REQUIRED WORK: Tally the lines with the word "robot" and report the number alone.
============================================================
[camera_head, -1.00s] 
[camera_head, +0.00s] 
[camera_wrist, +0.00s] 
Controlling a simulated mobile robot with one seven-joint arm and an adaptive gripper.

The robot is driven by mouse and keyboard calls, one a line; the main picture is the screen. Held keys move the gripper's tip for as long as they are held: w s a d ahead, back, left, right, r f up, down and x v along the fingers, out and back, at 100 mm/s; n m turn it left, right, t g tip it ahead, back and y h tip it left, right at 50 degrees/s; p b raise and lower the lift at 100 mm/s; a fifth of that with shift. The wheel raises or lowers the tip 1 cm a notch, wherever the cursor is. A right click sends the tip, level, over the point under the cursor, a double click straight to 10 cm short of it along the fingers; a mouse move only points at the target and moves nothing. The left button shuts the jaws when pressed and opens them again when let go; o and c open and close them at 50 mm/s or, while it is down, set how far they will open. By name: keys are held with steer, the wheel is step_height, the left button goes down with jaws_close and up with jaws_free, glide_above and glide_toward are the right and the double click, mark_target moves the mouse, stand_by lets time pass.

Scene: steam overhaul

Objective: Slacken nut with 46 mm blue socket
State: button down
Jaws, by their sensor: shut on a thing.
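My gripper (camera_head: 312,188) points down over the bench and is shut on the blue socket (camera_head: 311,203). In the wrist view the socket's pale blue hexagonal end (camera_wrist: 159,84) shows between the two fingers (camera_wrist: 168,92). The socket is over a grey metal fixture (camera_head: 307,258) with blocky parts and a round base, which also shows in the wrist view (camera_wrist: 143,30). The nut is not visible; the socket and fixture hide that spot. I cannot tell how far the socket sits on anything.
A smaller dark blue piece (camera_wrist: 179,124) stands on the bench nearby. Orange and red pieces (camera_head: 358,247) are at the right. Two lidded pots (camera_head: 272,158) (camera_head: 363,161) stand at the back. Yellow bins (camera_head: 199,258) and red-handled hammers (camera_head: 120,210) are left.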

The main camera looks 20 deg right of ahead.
============================================================
RESPONSE: 2